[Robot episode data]
....

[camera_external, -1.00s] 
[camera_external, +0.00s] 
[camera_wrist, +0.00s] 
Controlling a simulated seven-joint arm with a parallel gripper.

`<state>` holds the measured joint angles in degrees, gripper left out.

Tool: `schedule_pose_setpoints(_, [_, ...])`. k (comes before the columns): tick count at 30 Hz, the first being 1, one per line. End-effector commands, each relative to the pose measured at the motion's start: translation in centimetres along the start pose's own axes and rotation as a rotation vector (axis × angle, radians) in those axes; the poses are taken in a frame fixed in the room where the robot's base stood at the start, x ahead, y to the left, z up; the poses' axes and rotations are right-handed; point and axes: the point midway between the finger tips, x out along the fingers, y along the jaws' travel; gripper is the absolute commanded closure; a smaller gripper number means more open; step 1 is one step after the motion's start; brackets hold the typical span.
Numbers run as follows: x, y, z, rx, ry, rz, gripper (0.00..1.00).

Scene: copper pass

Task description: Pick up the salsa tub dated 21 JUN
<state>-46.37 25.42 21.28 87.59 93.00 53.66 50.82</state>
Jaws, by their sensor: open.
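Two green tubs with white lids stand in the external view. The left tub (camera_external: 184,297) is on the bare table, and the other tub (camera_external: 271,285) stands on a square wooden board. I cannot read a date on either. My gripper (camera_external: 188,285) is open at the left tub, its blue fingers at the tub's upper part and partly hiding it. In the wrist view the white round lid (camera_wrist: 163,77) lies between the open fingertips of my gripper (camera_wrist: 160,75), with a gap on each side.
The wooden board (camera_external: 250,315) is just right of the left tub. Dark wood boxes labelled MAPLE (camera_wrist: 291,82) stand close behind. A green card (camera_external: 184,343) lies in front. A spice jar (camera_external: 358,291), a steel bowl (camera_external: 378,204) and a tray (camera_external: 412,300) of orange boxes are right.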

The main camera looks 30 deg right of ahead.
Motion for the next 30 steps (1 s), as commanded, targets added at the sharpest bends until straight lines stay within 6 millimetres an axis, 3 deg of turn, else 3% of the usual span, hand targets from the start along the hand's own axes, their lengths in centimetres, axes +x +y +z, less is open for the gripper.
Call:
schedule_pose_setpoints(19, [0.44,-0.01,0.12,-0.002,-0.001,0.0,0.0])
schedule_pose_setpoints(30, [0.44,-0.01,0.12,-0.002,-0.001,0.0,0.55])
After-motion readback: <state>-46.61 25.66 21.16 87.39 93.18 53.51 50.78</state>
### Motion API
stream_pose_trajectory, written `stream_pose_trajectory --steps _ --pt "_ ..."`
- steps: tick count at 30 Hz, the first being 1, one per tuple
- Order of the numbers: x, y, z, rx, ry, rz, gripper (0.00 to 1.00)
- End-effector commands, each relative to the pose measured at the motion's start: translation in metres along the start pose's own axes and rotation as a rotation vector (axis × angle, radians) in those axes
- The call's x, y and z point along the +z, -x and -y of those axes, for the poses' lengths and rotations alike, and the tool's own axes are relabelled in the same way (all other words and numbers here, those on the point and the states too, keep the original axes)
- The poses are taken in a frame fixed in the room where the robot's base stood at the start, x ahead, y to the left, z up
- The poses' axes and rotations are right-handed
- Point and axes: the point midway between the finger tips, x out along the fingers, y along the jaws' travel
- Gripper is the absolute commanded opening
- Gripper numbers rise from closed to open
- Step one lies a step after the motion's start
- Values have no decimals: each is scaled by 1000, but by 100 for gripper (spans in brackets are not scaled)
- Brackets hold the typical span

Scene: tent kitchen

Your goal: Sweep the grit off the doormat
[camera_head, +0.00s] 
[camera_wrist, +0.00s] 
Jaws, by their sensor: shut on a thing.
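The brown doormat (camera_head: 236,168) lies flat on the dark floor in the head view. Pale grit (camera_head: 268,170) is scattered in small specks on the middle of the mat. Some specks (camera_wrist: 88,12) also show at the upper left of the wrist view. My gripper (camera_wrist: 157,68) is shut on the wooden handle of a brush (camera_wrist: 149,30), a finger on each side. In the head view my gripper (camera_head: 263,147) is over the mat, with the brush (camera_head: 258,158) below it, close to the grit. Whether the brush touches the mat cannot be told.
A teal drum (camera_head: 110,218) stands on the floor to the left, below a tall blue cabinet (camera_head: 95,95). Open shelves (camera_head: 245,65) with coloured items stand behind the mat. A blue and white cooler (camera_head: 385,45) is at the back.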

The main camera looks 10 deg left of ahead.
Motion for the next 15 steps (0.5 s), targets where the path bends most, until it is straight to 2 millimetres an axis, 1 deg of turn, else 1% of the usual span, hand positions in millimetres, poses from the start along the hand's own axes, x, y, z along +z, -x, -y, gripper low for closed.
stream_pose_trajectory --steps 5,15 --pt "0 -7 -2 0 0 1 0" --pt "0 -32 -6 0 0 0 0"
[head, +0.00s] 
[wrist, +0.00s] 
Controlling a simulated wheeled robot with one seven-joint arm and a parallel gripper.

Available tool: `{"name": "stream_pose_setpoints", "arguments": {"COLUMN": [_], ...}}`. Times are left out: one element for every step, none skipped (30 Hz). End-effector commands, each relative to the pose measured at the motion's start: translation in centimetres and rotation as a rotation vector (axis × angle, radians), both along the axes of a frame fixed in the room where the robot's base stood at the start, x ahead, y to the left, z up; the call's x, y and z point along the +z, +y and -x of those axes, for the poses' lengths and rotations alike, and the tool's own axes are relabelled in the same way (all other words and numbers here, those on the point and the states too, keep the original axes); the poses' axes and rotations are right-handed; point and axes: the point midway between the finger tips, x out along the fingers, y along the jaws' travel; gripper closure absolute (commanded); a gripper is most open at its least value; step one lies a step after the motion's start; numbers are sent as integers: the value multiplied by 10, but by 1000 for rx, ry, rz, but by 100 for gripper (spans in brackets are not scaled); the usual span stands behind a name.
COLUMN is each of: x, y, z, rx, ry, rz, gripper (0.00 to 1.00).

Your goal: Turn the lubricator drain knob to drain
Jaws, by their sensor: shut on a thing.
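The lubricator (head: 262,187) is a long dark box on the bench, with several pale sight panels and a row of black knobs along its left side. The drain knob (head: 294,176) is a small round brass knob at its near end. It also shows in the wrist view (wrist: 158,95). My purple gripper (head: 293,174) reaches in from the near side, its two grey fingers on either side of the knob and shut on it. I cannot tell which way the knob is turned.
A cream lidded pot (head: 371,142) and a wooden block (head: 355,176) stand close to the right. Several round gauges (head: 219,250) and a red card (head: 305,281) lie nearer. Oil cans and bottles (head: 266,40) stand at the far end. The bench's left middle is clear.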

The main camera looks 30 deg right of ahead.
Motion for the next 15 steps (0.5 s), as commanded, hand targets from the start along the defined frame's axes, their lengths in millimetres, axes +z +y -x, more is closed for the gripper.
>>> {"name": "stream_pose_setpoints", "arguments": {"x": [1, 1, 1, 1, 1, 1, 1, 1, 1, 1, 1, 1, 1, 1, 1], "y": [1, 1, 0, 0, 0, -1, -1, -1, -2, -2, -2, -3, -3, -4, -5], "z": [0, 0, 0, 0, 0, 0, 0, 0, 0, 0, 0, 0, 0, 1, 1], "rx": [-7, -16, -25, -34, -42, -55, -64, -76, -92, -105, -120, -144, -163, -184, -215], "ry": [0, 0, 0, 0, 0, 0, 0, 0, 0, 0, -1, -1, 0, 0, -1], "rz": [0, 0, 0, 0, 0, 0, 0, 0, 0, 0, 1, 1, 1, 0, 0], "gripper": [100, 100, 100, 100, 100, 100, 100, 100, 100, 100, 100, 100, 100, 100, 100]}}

....

Give back the data above exactly as it appears.

[camera_external, -1.00s] 
[camera_external, +0.00s] 
[camera_wrist, +0.00s] 
Controlling a simulated seven-joint arm with a parallel gripper.

`<state>` holds the measured joint angles in degrees, gripper left out.

Tool: `schedule_pose_setpoints(_, [_, ...])`. k (comes before the columns): tick count at 30 Hz, the first being 1, one per line. End-effector commands, each relative to the pose measured at the motion's start: translation in centimetres along the start pose's own axes and rotation as a rotation vector (axis × angle, radians) in those axes; the poses are taken in a frame fixed in the room where the robot's base stood at the start, x ahead, y to the left, z up; the poses' axes and rotations are right-handed; point and axes: the point midway between the finger tips, x out along the fingers, y along the jaws' travel; gripper is the absolute commanded closure; a smaller gripper number means more open; step 1 is one step after the motion's start; brackets hold the typical span.
Numbers run as follows: x, y, z, rx, ry, rz, gripper (0.00..1.00).

Scene: copper pass

Task description: Pick up the salsa tub dated 21 JUN
<state>-46.37 25.42 21.28 87.59 93.00 53.66 50.82</state>
Jaws, by their sensor: open.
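Two green tubs with white lids stand in the external view. The left tub (camera_external: 184,297) is on the bare table, and the other tub (camera_external: 271,285) stands on a square wooden board. I cannot read a date on either. My gripper (camera_external: 188,285) is open at the left tub, its blue fingers at the tub's upper part and partly hiding it. In the wrist view the white round lid (camera_wrist: 163,77) lies between the open fingertips of my gripper (camera_wrist: 160,75), with a gap on each side.
The wooden board (camera_external: 250,315) is just right of the left tub. Dark wood boxes labelled MAPLE (camera_wrist: 291,82) stand close behind. A green card (camera_external: 184,343) lies in front. A spice jar (camera_external: 358,291), a steel bowl (camera_external: 378,204) and a tray (camera_external: 412,300) of orange boxes are right.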

The main camera looks 30 deg right of ahead.
Motion for the next 30 steps (1 s), as commanded, targets added at the sharpest bends until straight lines stay within 6 millimetres an axis, 3 deg of turn, else 3% of the usual span, hand targets from the start along the hand's own axes, their lengths in centimetres, axes +x +y +z, less is open for the gripper.
Call:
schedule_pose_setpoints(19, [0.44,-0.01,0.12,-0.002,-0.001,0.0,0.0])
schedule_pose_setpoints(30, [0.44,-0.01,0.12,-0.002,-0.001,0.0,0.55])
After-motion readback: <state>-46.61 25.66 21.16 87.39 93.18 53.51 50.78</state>
### Motion API
stream_pose_trajectory, written `stream_pose_trajectory --steps _ --pt "_ ..."`
- steps: tick count at 30 Hz, the first being 1, one per tuple
- Order of the numbers: x, y, z, rx, ry, rz, gripper (0.00 to 1.00)
- End-effector commands, each relative to the pose measured at the motion's start: translation in metres along the start pose's own axes and rotation as a rotation vector (axis × angle, radians) in those axes
- The call's x, y and z point along the +z, -x and -y of those axes, for the poses' lengths and rotations alike, and the tool's own axes are relabelled in the same way (all other words and numbers here, those on the point and the states too, keep the original axes)
- The poses are taken in a frame fixed in the room where the robot's base stood at the start, x ahead, y to the left, z up
- The poses' axes and rotations are right-handed
- Point and axes: the point midway between the finger tips, x out along the fingers, y along the jaws' travel
- Gripper is the absolute commanded opening
- Gripper numbers rise from closed to open
- Step one lies a step after the motion's start
- Values have no decimals: each is scaled by 1000, but by 100 for gripper (spans in brackets are not scaled)
- Brackets hold the typical span

Scene: tent kitchen

Your goal: Sweep the grit off the doormat
[camera_head, +0.00s] 
[camera_wrist, +0.00s] 
Jaws, by their sensor: shut on a thing.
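The brown doormat (camera_head: 236,168) lies flat on the dark floor in the head view. Pale grit (camera_head: 268,170) is scattered in small specks on the middle of the mat. Some specks (camera_wrist: 88,12) also show at the upper left of the wrist view. My gripper (camera_wrist: 157,68) is shut on the wooden handle of a brush (camera_wrist: 149,30), a finger on each side. In the head view my gripper (camera_head: 263,147) is over the mat, with the brush (camera_head: 258,158) below it, close to the grit. Whether the brush touches the mat cannot be told.
A teal drum (camera_head: 110,218) stands on the floor to the left, below a tall blue cabinet (camera_head: 95,95). Open shelves (camera_head: 245,65) with coloured items stand behind the mat. A blue and white cooler (camera_head: 385,45) is at the back.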

The main camera looks 10 deg left of ahead.
Motion for the next 15 steps (0.5 s), targets where the path bends most, until it is straight to 2 millimetres an axis, 1 deg of turn, else 1% of the usual span, hand positions in millimetres, poses from the start along the hand's own axes, x, y, z along +z, -x, -y, gripper low for closed.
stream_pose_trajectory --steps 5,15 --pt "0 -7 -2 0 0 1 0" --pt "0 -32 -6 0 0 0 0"
[head, +0.00s] 
[wrist, +0.00s] 
Controlling a simulated wheeled robot with one seven-joint arm and a parallel gripper.

Available tool: `{"name": "stream_pose_setpoints", "arguments": {"COLUMN": [_], ...}}`. Times are left out: one element for every step, none skipped (30 Hz). End-effector commands, each relative to the pose measured at the motion's start: translation in centimetres and rotation as a rotation vector (axis × angle, radians), both along the axes of a frame fixed in the room where the robot's base stood at the start, x ahead, y to the left, z up; the call's x, y and z point along the +z, +y and -x of those axes, for the poses' lengths and rotations alike, and the tool's own axes are relabelled in the same way (all other words and numbers here, those on the point and the states too, keep the original axes); the poses' axes and rotations are right-handed; point and axes: the point midway between the finger tips, x out along the fingers, y along the jaws' travel; gripper closure absolute (commanded); a gripper is most open at its least value; step one lies a step after the motion's start; numbers are sent as integers: the value multiplied by 10, but by 1000 for rx, ry, rz, but by 100 for gripper (spans in brackets are not scaled); the usual span stands behind a name.
COLUMN is each of: x, y, z, rx, ry, rz, gripper (0.00 to 1.00).

Your goal: Turn the lubricator drain knob to drain
Jaws, by their sensor: shut on a thing.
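The lubricator (head: 262,187) is a long dark box on the bench, with several pale sight panels and a row of black knobs along its left side. The drain knob (head: 294,176) is a small round brass knob at its near end. It also shows in the wrist view (wrist: 158,95). My purple gripper (head: 293,174) reaches in from the near side, its two grey fingers on either side of the knob and shut on it. I cannot tell which way the knob is turned.
A cream lidded pot (head: 371,142) and a wooden block (head: 355,176) stand close to the right. Several round gauges (head: 219,250) and a red card (head: 305,281) lie nearer. Oil cans and bottles (head: 266,40) stand at the far end. The bench's left middle is clear.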

The main camera looks 30 deg right of ahead.
Motion for the next 15 steps (0.5 s), as commanded, hand targets from the start along the defined frame's axes, their lengths in millimetres, axes +z +y -x, more is closed for the gripper.
>>> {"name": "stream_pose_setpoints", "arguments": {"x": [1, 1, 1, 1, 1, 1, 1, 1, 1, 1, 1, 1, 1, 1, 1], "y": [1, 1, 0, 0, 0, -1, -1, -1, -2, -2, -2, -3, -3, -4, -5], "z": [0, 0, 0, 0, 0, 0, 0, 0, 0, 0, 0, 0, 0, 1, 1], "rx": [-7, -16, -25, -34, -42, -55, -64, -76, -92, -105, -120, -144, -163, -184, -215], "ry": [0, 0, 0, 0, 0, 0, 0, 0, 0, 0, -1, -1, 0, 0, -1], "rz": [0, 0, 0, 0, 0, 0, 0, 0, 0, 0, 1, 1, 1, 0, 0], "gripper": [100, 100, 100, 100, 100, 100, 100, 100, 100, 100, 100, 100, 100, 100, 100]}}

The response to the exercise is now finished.